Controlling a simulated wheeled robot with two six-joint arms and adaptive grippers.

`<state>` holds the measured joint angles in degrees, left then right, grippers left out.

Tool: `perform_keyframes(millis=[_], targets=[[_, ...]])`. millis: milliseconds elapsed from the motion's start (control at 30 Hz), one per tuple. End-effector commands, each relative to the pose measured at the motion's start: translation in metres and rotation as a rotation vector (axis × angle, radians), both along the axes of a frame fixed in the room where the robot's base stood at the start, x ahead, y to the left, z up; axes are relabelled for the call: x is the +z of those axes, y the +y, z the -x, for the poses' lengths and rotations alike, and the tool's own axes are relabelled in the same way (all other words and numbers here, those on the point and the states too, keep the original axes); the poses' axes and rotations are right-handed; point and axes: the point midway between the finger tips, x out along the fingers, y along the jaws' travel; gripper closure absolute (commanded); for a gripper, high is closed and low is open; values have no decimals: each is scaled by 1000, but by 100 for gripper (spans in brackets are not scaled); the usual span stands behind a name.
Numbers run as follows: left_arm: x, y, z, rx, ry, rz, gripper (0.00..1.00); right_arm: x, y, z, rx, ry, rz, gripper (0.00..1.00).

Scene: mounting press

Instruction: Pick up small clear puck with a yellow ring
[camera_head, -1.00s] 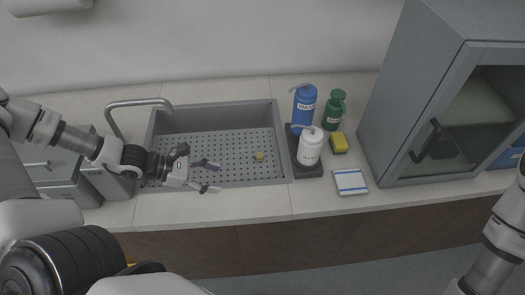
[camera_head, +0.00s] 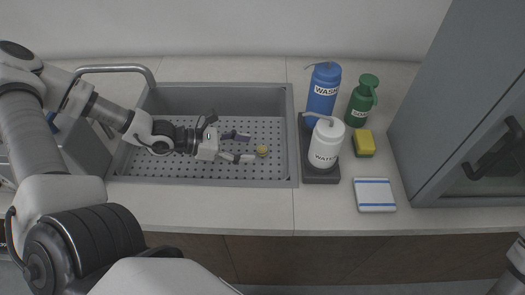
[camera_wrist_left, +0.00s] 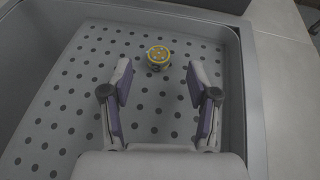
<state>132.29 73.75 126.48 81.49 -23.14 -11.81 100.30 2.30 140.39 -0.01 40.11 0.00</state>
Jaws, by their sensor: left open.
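The small puck with a yellow ring (camera_head: 262,150) sits on the perforated floor of the grey sink (camera_head: 208,183). In the left wrist view the puck (camera_wrist_left: 158,56) stands upright ahead of the fingertips, roughly midway between their lines. My left gripper (camera_head: 242,147) is open and empty, low over the sink floor, just left of the puck. Its two fingers also show in the left wrist view (camera_wrist_left: 158,78), spread apart and not touching the puck. The right gripper is not in view.
A faucet (camera_head: 115,69) stands at the sink's left. A blue wash bottle (camera_head: 323,90) and white water bottle (camera_head: 325,143) stand on a dark tray right of the sink. A green bottle (camera_head: 361,101), yellow sponge (camera_head: 363,142), white-blue pad (camera_head: 375,194) and grey cabinet (camera_head: 440,110) lie further right.

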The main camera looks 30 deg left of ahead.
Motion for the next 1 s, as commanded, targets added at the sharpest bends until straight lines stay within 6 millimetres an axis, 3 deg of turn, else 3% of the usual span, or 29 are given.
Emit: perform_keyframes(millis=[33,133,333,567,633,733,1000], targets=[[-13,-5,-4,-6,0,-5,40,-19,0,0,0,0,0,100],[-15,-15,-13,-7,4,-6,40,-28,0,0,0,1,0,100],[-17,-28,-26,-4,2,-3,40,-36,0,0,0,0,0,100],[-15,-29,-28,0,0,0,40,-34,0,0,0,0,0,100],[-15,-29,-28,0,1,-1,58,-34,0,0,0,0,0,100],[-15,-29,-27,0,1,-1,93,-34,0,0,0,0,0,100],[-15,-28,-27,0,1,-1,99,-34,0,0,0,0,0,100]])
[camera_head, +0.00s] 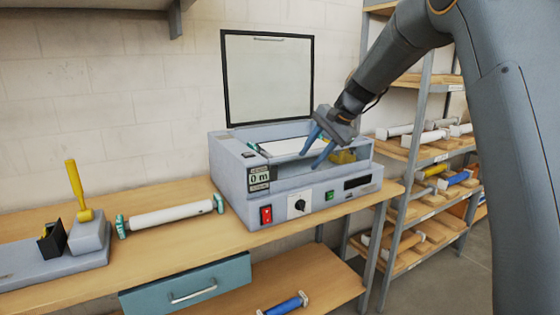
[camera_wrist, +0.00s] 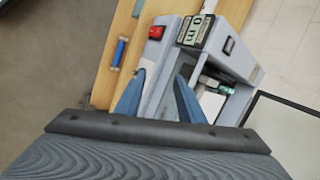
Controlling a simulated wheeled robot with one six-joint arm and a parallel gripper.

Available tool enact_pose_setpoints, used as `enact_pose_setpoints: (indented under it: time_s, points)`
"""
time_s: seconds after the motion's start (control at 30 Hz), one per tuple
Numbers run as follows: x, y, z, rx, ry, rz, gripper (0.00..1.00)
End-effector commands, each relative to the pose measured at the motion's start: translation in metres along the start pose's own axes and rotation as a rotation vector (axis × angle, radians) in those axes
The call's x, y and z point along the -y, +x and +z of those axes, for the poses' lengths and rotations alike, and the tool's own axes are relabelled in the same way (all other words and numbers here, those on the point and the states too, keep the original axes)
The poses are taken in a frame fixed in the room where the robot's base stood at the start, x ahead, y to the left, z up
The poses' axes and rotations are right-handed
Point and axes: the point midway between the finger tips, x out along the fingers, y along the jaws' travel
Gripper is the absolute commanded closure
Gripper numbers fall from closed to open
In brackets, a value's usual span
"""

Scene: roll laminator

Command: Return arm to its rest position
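My gripper (camera_head: 315,140) hangs over the open top of the roll laminator (camera_head: 290,210), its two blue fingers pointing down and left. The fingers are spread and nothing shows between them. In the wrist view my gripper (camera_wrist: 160,88) also has its fingers apart, above the laminator (camera_wrist: 190,75). The laminator's lid (camera_head: 268,80) stands raised at the back. A white roll (camera_head: 283,147) shows inside the machine, and a yellow part (camera_head: 343,157) sits at its right end, partly behind the fingers. The display reads 0 m.
A white roll with green ends (camera_head: 170,215) lies on the wooden bench (camera_head: 200,245) left of the laminator. Further left is a grey device with a yellow lever (camera_head: 75,190). A shelf rack (camera_head: 425,155) with several rolls stands at the right. A blue roll (camera_head: 287,304) lies on the lower shelf.

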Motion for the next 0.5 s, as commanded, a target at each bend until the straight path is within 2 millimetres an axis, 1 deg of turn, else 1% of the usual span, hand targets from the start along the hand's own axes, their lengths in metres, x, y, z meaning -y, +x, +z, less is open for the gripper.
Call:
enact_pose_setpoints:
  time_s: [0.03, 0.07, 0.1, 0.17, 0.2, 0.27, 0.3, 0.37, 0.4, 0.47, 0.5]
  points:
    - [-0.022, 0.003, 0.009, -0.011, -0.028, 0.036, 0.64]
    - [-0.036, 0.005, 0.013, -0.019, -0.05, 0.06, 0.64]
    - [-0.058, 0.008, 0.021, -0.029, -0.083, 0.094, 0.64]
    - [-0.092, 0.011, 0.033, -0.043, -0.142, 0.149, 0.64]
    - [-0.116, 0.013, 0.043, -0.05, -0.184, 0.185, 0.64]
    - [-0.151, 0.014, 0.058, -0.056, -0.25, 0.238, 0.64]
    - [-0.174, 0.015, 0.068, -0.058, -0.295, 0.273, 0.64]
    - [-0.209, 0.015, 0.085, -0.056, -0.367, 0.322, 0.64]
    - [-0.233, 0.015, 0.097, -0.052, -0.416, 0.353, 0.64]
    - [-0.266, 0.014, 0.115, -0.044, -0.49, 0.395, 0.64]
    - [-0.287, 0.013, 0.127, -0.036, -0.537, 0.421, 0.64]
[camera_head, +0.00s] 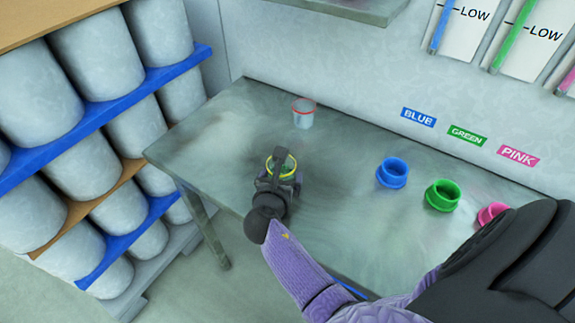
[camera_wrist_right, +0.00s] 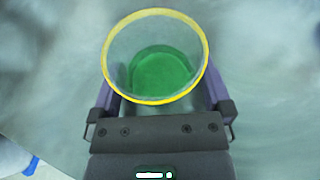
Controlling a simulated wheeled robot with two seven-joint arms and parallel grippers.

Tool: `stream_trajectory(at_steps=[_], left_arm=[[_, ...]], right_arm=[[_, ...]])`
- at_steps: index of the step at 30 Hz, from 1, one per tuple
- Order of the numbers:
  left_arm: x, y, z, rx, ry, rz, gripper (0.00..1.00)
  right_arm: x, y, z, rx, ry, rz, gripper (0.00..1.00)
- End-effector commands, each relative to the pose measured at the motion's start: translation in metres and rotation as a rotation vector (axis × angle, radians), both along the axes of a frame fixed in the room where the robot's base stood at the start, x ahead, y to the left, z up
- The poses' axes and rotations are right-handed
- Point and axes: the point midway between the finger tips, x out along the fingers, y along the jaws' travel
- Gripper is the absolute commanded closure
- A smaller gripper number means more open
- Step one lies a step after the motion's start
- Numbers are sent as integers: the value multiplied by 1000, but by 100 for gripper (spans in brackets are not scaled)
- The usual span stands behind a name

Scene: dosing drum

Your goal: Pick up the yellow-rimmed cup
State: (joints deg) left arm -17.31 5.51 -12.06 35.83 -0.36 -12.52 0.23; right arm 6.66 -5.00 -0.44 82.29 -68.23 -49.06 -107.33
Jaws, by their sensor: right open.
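The yellow-rimmed cup (camera_head: 283,165) stands on the grey table (camera_head: 200,143), partly hidden behind my right gripper (camera_head: 281,178) in the head view. In the right wrist view the cup (camera_wrist_right: 155,57) is clear-walled with a yellow rim and green at its bottom. My right gripper (camera_wrist_right: 165,100) is open, with one finger on each side of the cup. I cannot tell whether the fingers touch its wall. My left gripper is not in view.
A red-rimmed cup (camera_head: 303,113) stands behind, near the wall. Blue (camera_head: 392,173), green (camera_head: 442,195) and pink (camera_head: 492,213) round containers stand to the right under matching labels. A shelf of grey drums (camera_head: 95,55) is at the left.

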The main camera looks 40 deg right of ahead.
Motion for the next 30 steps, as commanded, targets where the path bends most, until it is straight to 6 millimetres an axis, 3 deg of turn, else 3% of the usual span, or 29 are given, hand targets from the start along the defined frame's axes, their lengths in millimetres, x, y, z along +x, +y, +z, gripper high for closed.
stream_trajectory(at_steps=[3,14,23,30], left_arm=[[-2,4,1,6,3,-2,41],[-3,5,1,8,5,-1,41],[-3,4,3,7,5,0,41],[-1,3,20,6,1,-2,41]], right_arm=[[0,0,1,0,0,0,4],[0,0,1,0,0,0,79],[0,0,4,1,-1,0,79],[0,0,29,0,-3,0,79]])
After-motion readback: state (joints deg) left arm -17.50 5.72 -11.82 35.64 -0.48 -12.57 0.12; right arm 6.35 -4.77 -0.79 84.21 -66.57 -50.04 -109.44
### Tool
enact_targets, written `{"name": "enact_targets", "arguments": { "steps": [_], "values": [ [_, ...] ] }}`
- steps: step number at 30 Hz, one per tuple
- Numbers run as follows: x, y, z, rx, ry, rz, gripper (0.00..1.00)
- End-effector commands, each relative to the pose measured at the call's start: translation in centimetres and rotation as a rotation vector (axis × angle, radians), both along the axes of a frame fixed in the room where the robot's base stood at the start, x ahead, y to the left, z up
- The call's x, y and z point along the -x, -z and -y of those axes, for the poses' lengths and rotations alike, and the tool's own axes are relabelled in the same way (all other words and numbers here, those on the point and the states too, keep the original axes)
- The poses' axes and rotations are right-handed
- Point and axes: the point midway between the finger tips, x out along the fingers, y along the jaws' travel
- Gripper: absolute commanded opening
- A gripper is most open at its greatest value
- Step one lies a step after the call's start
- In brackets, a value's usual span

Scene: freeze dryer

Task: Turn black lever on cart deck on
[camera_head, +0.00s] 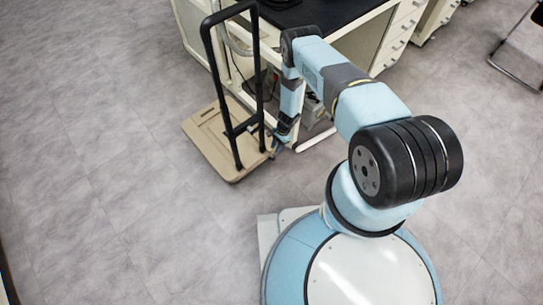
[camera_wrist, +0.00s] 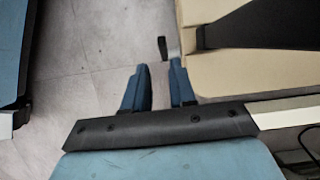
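The cart has a tan deck (camera_head: 207,125) low on the floor and a tall black handle frame (camera_head: 208,62). In the wrist view the deck (camera_wrist: 265,77) fills the right side. A small black lever (camera_wrist: 162,48) sticks out past the deck's left edge, beside a grey metal piece. My gripper (camera_wrist: 158,67) has its two blue fingers apart with nothing between them. The lever is just beyond the fingertips, nearer the right finger. The right finger is close to the deck edge; I cannot tell whether it touches. In the head view my gripper (camera_head: 278,143) is at the deck's right edge, and the lever cannot be made out.
A white bench with a black top (camera_head: 325,12) and drawers (camera_head: 402,32) stands behind and right of the cart. Cables hang beneath it. A chair's metal frame (camera_head: 515,70) is at the far right. The grey floor left of the cart is clear.

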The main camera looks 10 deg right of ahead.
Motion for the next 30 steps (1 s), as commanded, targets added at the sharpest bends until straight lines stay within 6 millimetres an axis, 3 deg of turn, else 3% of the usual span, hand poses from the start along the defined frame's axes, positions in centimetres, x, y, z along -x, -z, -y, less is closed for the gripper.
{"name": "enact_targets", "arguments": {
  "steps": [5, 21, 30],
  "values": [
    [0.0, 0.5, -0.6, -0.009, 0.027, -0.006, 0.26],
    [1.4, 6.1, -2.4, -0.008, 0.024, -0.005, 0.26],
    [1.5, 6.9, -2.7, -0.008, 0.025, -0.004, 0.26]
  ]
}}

____________

| YOUR GOAL |
Locate all lines in the listing above with the word "grippers" and copy them.

| FINAL RESULT |
Controlling a simulated wheeled robot with two six-joint arms and adaptive grippers.
`<state>` holds the measured joint angles in degrees, left then right, grippers left out.
Controlling a simulated wheeled robot with two seven-joint arms and parallel grippers.

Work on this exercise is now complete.